Do you find it hard to keep re-inventing the OG logo?
Yeah, of course. After 1,000 graphics it get's a little tougher to try and be original or unique - that's why a lot of the younger guys here have taken on the duties of graphics. They have a much fresher eye than I do.

If not Girl/Chocolate, what other Skateboard co. would you choose to work for...if you had to...like someone was holding a gun to your head or something?
I've always been friends with Tod Swank, so I'd say Foundation.

What's your favorite Chocolate series?
Any of the series done by Evan Hecox or Geoff McFetridge. Seriously.

Do you skate the Girl Park much?
No, not anymore. My knees are fucked. But my son's in there all the time in the summer.

Who is the best non-team member skater who works at Girl?
Dude, there are seriously some good skaters here. I'd have to say Jordan, who works in the warehouse, he actually won our employee skate break contest. Or Whisper Jamie, one of the sales guys - ripper.

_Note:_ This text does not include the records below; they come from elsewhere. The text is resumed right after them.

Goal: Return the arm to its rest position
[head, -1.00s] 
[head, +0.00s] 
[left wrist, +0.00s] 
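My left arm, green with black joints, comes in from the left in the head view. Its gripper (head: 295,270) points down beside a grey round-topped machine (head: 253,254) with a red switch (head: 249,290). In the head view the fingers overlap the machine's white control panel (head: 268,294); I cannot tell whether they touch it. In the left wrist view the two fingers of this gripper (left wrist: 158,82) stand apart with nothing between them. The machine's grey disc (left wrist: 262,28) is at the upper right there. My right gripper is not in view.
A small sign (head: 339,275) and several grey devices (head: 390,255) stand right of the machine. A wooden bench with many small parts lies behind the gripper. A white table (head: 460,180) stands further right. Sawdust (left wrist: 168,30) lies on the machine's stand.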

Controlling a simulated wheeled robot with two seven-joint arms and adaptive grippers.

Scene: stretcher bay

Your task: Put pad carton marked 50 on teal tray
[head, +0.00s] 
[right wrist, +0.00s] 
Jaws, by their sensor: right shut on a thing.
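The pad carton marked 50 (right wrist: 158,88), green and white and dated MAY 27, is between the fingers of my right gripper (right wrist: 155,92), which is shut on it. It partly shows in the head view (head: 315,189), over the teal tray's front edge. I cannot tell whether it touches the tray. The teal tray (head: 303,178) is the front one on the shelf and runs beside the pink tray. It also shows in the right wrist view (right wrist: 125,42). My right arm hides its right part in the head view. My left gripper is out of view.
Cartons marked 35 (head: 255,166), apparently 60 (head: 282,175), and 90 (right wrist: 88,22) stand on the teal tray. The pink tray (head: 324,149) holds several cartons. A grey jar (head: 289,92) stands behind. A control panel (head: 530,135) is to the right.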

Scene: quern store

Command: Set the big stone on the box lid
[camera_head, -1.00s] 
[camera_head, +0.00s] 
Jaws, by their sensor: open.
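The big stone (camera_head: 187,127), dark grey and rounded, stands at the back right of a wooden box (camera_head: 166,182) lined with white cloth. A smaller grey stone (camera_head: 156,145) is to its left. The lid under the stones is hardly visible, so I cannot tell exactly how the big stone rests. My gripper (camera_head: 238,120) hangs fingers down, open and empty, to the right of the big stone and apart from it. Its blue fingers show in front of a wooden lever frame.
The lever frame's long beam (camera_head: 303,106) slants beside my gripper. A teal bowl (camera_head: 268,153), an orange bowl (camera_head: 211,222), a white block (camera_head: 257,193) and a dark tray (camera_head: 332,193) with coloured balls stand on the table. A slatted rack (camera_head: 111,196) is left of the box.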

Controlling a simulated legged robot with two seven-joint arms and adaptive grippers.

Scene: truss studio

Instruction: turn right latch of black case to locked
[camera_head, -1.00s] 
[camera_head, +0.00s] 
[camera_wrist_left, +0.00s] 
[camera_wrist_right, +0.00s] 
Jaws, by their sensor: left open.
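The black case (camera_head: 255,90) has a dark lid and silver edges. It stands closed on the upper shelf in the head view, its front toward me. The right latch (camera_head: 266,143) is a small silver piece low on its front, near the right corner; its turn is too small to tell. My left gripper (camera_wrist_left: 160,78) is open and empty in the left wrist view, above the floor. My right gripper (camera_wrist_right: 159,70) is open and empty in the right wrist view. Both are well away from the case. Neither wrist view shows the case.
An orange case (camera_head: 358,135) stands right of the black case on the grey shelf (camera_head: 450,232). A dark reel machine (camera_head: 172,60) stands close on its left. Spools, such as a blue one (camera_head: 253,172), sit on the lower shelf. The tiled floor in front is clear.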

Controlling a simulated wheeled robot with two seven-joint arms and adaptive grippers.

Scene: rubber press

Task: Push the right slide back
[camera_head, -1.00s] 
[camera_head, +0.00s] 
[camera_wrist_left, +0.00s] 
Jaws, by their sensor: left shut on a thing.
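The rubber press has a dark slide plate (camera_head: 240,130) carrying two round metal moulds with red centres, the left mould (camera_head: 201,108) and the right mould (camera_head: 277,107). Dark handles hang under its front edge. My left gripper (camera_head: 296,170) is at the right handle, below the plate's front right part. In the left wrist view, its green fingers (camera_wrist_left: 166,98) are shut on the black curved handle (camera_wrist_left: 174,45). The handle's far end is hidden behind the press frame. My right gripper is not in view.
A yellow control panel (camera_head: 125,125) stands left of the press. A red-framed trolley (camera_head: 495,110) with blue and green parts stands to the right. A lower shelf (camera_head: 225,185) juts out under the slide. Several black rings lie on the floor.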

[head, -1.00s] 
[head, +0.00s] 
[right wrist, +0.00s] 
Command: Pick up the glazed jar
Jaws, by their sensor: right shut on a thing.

Did you hold onto many of the boards that you did the art for?
Not any more. It gets pretty ridiculous after a while. These days I only keep the ones that are special to me in some way.

What do you think of people that collect old skateboards, are they as bad or worse than comic-book geeks, and baseball card collectors?
Personally, I'm not too into making old skateboards too precious. I only save boards for sentimental reasons... I'd never sell any of them.

Did you ever imagine back in the early 90's that people would be trying to track down and pay outrageous sums of money for these old boards that you did some of the art for almost 20 years later?
Not at all. Insanity. It's been happening with BMX now as well.

Do you go to Girl 5 days a week?
Usually more. There have been times when I have practically lived here finishing work. Other times we're in here skating.

Is it hard making time for other projects that are outside of Girl?
Not usually. Megan and Rick are super cool with me working on outside projects. They are great friends, besides being my bosses - and I try to never let other work effect my duties at Girl. If anything at all, I'd hope that any outside work I do enhances what I do for Girl. This is my home.